**Task to carry out:**
Could the lines from the one with "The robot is" through the end of the listing be restated exactly, with nothing else included?
##### Raw data #####
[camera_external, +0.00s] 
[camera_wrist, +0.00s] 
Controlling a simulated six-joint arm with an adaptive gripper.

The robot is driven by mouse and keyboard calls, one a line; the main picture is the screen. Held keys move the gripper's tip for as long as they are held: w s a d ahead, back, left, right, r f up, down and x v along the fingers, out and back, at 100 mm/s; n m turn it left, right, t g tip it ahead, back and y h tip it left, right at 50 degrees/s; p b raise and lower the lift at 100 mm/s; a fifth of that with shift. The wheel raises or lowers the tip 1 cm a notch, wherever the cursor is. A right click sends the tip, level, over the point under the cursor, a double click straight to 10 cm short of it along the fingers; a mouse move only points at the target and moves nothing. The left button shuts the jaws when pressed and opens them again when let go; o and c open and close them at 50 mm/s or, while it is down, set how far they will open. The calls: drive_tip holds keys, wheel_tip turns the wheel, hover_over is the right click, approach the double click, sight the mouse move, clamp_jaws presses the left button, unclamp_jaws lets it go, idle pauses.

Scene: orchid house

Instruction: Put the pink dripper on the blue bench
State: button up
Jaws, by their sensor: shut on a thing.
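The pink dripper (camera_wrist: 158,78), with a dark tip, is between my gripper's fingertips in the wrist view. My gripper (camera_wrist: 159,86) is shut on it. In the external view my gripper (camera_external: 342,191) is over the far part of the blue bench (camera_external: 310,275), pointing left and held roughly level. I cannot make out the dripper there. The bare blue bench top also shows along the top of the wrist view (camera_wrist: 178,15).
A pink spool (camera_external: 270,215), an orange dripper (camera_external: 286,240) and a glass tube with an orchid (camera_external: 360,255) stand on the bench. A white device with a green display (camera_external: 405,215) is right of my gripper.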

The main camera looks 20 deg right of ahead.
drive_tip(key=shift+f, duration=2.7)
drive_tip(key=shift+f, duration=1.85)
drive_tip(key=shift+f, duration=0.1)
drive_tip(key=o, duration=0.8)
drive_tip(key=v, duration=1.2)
#####
**Answer to this task:**
The robot is driven by mouse and keyboard calls, one a line; the main picture is the screen. Held keys move the gripper's tip for as long as they are held: w s a d ahead, back, left, right, r f up, down and x v along the fingers, out and back, at 100 mm/s; n m turn it left, right, t g tip it ahead, back and y h tip it left, right at 50 degrees/s; p b raise and lower the lift at 100 mm/s; a fifth of that with shift. The wheel raises or lowers the tip 1 cm a notch, wherever the cursor is. A right click sends the tip, level, over the point under the cursor, a double click straight to 10 cm short of it along the fingers; a mouse move only points at the target and moves nothing. The left button shuts the jaws when pressed and opens them again when let go; o and c open and close them at 50 mm/s or, while it is down, set how far they will open. The calls: drive_tip holds keys, wheel_tip turns the wheel, hover_over is the right click, approach the double click, sight the mouse move, clamp_jaws presses the left button, unclamp_jaws lets it go, idle pauses.

Scene: orchid house

Instruction: Put the pink dripper on the blue bench
State: button up
Jaws, by their sensor: shut on a thing.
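The pink dripper (camera_wrist: 158,78), with a dark tip, is between my gripper's fingertips in the wrist view. My gripper (camera_wrist: 159,86) is shut on it. In the external view my gripper (camera_external: 342,191) is over the far part of the blue bench (camera_external: 310,275), pointing left and held roughly level. I cannot make out the dripper there. The bare blue bench top also shows along the top of the wrist view (camera_wrist: 178,15).
A pink spool (camera_external: 270,215), an orange dripper (camera_external: 286,240) and a glass tube with an orchid (camera_external: 360,255) stand on the bench. A white device with a green display (camera_external: 405,215) is right of my gripper.

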The main camera looks 20 deg right of ahead.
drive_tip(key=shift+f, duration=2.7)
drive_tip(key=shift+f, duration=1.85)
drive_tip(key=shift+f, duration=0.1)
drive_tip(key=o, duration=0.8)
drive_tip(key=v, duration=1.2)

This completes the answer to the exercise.